On 12/17/2013 05:28 PM, Jonathan Schleifer wrote:
Am 17.12.2013 um 16:08 schrieb Ingo Weinhold <ingo_weinhold@xxxxxx>:If one currently has uncommitted changes, one would also need to stash them. If one doesn't really want to rebase them to the current master yet, one would have to create a separate branch first. It's not that much work, but at least some reason to postpone applying a patch.That sounds like a flawed workflow. Git has cheap branches and easy history-rewriting, and it has that for a reason. So instead of having a lot of uncommitted diffs on master, the right way would be to create a private (meaning: not uploaded) feature branch and commit even incomplete stuff and then before merging it back to master edit it using git rebase -i. This allows quickly switching between branches without having to stash etc. This also solves the problem of having to rebase local changes just to apply something to master. I sense a lot of SVN workflow still being used here ;).
When I work on something that is going to take a few minutes up to a few hours I usually don't create a branch. If necessary, I can create the branch at a later point. So, if I always do it preemptively it's just additional work. Similarly, I usually don't commit unfinished stuff unless there's a good reason to do so. It may be relatively easy to rewrite history, but again it's still additional work.

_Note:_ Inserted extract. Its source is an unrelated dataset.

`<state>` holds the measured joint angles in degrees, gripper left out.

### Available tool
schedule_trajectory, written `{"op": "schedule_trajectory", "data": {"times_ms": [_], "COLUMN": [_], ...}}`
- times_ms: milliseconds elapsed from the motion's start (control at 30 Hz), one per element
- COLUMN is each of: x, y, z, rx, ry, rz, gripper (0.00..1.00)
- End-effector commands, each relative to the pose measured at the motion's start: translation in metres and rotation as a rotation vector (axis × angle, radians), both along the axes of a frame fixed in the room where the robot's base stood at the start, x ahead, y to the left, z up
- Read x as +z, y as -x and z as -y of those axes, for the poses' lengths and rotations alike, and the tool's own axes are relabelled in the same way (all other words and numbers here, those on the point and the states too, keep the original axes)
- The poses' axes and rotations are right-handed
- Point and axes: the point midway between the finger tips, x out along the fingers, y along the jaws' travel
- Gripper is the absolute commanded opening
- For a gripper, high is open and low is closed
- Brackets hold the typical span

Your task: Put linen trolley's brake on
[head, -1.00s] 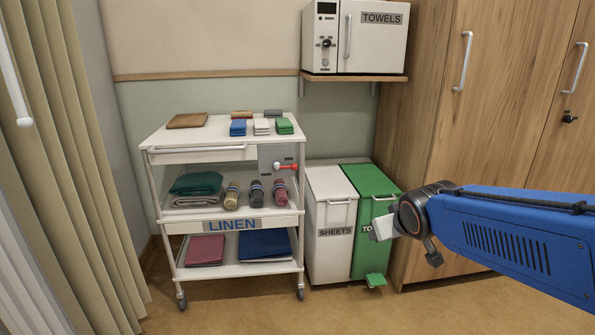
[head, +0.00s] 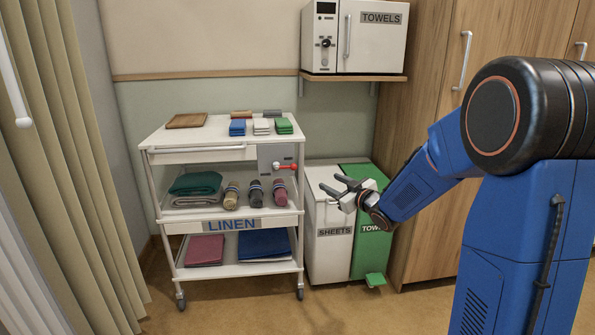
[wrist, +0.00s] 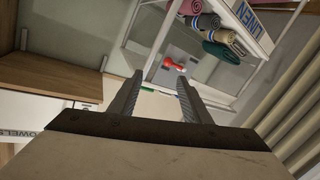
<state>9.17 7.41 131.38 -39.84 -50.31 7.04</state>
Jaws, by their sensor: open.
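The linen trolley (head: 190,157) stands left of centre in the head view, a white frame with a LINEN label on its lower shelf edge. A red-handled lever (head: 288,167) sits on a grey plate (head: 270,155) at the trolley's upper right. The lever's red part also shows in the wrist view (wrist: 172,63), beyond and between my fingers. My gripper (head: 339,187) is open and empty, in front of the bins, to the right of the lever and apart from it. Its two fingers also show in the wrist view (wrist: 158,95).
A white SHEETS bin (head: 328,247) and a green towel bin (head: 372,250) stand right of the trolley. A TOWELS cabinet (head: 372,40) is on a wall shelf above. A wooden wardrobe (head: 425,120) is at right, a curtain (head: 70,170) at left. Floor before the trolley is clear.

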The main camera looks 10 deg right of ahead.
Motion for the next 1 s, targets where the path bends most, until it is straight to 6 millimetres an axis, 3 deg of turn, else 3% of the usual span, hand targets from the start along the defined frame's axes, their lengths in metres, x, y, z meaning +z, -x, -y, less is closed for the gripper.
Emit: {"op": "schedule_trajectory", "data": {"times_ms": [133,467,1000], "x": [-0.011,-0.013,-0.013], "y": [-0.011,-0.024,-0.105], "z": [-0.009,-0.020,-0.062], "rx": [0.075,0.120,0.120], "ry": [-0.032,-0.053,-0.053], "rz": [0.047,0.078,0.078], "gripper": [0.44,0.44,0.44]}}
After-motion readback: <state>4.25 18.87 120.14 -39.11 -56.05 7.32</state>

The testing part could be solved by a queue branch: A bot periodically builds the queue branch and if that works, someone can cherry-pick the changes from the queue branch after 48h. The diffs are cherry-picked so that the history mess of that queue branch does not get into master. So a patch could go instantly into the queue branch and if it is rejected, a simple git revert on the queue branch would revoke that patch. The master branch can be merged into the queue branch regularly so that patches in the queue branch are based on a current master. This creates quite a patch + revert mess in the history, but a.) this is useful history and b.) as patches are only cherry-picked, this history mess does not get into master. Every patch that has not been reverted after 48h can then be considered ready for master. Of course, if the build bot fails, it should be bisected (which would only need 2 or 3 steps as the queue should not get too big within one day ;)) and the culprit be re
verted.
How does that idea sound?
Awfully complicated. It requires at least two interactions with a patch (commit to queue branch, cherry-pick to master) instead of one (commit to master), thus actually having the opposite effect of what we want (reduce committer involvement).
Furthermore pooling all pending patches in one branch seems a bad idea. In the end one cannot just cherry-pick a commit, since it may actually depend on (or just interact with) other pending commits. So the committer would still have to do a build themselves to be sure.